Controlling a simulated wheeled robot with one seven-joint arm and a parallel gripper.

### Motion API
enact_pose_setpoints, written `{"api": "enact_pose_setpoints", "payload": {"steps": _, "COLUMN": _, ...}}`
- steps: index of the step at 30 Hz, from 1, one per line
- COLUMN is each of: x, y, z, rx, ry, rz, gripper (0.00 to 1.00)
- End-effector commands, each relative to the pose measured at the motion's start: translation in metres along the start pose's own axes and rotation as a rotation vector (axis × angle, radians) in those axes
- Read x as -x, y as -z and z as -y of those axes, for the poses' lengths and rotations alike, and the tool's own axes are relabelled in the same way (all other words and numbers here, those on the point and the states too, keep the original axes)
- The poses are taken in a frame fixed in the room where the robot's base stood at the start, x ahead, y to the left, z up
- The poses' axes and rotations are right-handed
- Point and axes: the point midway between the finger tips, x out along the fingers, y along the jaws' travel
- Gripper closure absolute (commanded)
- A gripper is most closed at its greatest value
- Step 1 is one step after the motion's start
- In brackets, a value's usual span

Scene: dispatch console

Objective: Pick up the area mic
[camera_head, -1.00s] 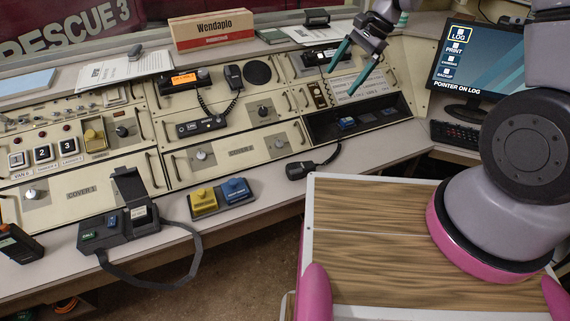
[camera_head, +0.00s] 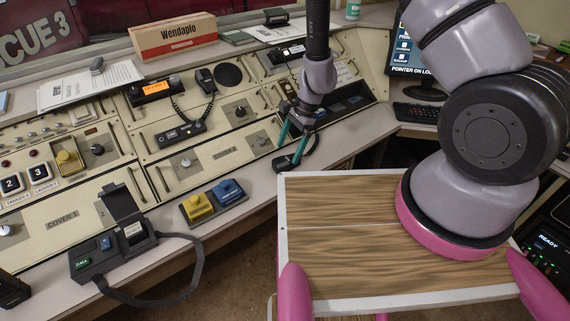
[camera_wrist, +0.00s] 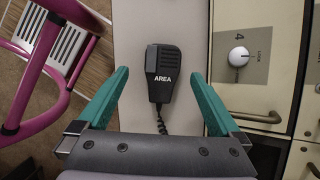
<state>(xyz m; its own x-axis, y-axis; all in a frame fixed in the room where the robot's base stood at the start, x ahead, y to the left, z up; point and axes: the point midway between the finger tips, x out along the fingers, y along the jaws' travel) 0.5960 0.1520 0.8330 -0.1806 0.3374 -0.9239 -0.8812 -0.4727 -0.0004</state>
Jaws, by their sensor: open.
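The area mic (camera_wrist: 161,74) is a black hand microphone marked AREA, lying on the console's front ledge with its coiled cord running toward my gripper in the wrist view. In the head view the mic (camera_head: 285,163) is partly hidden behind my fingers. My gripper (camera_wrist: 164,82) is open, with one teal finger on each side of the mic and a gap on both sides. In the head view my gripper (camera_head: 292,145) points down over the mic. Whether the fingertips reach the mic's height is hard to tell.
A cover panel with a knob marked 4 (camera_wrist: 238,57) and metal handles lies right of the mic in the wrist view. Yellow (camera_head: 198,208) and blue (camera_head: 228,192) pedal switches and a boxy unit with a strap (camera_head: 112,245) share the ledge. Another mic (camera_head: 206,80) hangs on the console.

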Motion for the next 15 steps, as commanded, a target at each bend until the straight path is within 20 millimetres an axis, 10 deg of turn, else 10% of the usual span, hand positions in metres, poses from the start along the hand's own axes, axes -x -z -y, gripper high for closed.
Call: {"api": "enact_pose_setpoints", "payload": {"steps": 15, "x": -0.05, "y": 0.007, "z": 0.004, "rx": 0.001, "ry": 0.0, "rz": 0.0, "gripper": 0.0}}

::::::

» **EXERCISE OBJECTIVE**: Leave the images out, please, and restate each line word for word.

» **ANSWER**:
Controlling a simulated wheeled robot with one seven-joint arm and a parallel gripper.

### Motion API
enact_pose_setpoints, written `{"api": "enact_pose_setpoints", "payload": {"steps": _, "COLUMN": _, ...}}`
- steps: index of the step at 30 Hz, from 1, one per line
- COLUMN is each of: x, y, z, rx, ry, rz, gripper (0.00 to 1.00)
- End-effector commands, each relative to the pose measured at the motion's start: translation in metres along the start pose's own axes and rotation as a rotation vector (axis × angle, radians) in those axes
- Read x as -x, y as -z and z as -y of those axes, for the poses' lengths and rotations alike, and the tool's own axes are relabelled in the same way (all other words and numbers here, those on the point and the states too, keep the original axes)
- The poses are taken in a frame fixed in the room where the robot's base stood at the start, x ahead, y to the left, z up
- The poses' axes and rotations are right-handed
- Point and axes: the point midway between the finger tips, x out along the fingers, y along the jaws' travel
- Gripper closure absolute (commanded)
- A gripper is most closed at its greatest value
- Step 1 is one step after the motion's start
- In brackets, a value's usual span

Scene: dispatch console

Objective: Pick up the area mic
[camera_head, -1.00s] 
[camera_head, +0.00s] 
[camera_wrist, +0.00s] 
<state>(xyz m; its own x-axis, y-axis; all in a frame fixed in the room where the robot's base stood at the start, x ahead, y to the left, z up; point and axes: the point midway between the finger tips, x out along the fingers, y along the jaws' travel) 0.5960 0.1520 0.8330 -0.1806 0.3374 -0.9239 -0.8812 -0.4727 -0.0004</state>
Jaws, by their sensor: open.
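The area mic (camera_wrist: 161,74) is a black hand microphone marked AREA, lying on the console's front ledge with its coiled cord running toward my gripper in the wrist view. In the head view the mic (camera_head: 285,163) is partly hidden behind my fingers. My gripper (camera_wrist: 164,82) is open, with one teal finger on each side of the mic and a gap on both sides. In the head view my gripper (camera_head: 292,145) points down over the mic. Whether the fingertips reach the mic's height is hard to tell.
A cover panel with a knob marked 4 (camera_wrist: 238,57) and metal handles lies right of the mic in the wrist view. Yellow (camera_head: 198,208) and blue (camera_head: 228,192) pedal switches and a boxy unit with a strap (camera_head: 112,245) share the ledge. Another mic (camera_head: 206,80) hangs on the console.

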Motion for the next 15 steps, as commanded, a target at each bend until the straight path is within 20 millimetres an axis, 10 deg of turn, else 10% of the usual span, hand positions in metres, poses from the start along the hand's own axes, axes -x -z -y, gripper high for closed.
Call: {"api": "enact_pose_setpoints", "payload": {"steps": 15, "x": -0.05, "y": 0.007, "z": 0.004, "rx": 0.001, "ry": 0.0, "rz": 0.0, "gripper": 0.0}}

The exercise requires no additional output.